Requirement: From the opening line of the records through the line bearing "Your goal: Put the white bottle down", set down every line exactly.

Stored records
------------------------------------

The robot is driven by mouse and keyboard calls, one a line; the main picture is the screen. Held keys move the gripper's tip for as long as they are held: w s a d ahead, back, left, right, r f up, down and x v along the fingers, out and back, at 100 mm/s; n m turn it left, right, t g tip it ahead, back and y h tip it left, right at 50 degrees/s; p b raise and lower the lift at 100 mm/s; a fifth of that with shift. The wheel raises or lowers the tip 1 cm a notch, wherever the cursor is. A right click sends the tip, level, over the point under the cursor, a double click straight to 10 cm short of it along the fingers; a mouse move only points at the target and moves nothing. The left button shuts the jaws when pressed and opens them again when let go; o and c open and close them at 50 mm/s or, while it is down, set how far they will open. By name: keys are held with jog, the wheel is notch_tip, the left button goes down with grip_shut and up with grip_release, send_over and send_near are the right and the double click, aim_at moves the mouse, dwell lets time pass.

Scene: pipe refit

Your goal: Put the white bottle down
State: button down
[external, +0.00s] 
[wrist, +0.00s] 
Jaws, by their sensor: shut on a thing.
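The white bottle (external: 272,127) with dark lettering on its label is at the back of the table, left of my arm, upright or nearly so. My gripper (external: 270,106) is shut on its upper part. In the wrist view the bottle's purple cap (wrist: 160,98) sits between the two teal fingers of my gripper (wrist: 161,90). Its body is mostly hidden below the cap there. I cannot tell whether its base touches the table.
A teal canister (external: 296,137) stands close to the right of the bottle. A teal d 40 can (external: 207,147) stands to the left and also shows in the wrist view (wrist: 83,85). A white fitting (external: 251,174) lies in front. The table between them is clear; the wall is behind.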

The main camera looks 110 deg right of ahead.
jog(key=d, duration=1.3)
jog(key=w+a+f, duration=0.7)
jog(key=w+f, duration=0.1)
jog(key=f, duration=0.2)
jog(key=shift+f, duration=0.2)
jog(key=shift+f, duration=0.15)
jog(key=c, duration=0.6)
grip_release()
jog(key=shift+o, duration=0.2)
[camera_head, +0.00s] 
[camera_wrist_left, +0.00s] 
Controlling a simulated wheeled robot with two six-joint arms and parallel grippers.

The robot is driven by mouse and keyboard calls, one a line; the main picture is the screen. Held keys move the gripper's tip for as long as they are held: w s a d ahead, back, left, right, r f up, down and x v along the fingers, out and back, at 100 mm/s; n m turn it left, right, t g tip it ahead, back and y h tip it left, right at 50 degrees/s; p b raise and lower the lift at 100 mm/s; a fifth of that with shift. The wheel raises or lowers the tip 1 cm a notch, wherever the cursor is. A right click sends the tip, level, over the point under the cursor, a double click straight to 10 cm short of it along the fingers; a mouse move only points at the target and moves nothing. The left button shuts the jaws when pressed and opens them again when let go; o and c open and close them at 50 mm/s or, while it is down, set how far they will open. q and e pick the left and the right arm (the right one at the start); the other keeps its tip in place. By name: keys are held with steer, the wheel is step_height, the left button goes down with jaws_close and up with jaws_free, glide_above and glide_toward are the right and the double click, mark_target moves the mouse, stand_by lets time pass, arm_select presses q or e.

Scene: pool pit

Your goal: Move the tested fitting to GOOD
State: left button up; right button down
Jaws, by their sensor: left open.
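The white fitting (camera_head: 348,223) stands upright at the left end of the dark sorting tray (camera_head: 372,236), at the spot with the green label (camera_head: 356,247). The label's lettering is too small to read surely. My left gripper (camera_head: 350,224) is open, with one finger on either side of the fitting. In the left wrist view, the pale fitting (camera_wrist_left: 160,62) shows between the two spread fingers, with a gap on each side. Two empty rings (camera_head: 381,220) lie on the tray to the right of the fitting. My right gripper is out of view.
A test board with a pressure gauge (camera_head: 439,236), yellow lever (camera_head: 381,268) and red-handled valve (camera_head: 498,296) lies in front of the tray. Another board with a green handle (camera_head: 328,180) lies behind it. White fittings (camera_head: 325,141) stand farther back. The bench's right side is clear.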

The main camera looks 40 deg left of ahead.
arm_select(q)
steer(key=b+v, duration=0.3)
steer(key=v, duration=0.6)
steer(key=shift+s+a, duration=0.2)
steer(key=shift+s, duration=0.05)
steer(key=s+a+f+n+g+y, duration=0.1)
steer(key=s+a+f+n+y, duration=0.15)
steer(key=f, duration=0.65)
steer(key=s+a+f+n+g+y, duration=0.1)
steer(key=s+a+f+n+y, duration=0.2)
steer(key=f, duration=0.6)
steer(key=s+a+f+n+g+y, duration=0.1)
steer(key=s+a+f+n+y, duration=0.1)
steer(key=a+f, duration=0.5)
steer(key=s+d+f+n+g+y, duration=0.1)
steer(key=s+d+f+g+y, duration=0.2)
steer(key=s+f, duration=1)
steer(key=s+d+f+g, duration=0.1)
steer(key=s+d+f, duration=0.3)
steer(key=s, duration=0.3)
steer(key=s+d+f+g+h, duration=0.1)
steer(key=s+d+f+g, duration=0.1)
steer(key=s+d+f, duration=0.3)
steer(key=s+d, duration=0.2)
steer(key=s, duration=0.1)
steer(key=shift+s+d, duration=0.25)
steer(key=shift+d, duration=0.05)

------------------------------------

Solution for this problem:
The robot is driven by mouse and keyboard calls, one a line; the main picture is the screen. Held keys move the gripper's tip for as long as they are held: w s a d ahead, back, left, right, r f up, down and x v along the fingers, out and back, at 100 mm/s; n m turn it left, right, t g tip it ahead, back and y h tip it left, right at 50 degrees/s; p b raise and lower the lift at 100 mm/s; a fifth of that with shift. The wheel raises or lowers the tip 1 cm a notch, wherever the cursor is. A right click sends the tip, level, over the point under the cursor, a double click straight to 10 cm short of it along the fingers; a mouse move only points at the target and moves nothing. The left button shuts the jaws when pressed and opens them again when let go; o and c open and close them at 50 mm/s or, while it is down, set how far they will open. By name: keys are held with jog, the wheel is notch_tip, the left button goes down with grip_shut and up with grip_release, send_over and send_near are the right and the double click, aim_at moves the mouse, dwell lets time pass.

Scene: pipe refit

Your goal: Put the white bottle down

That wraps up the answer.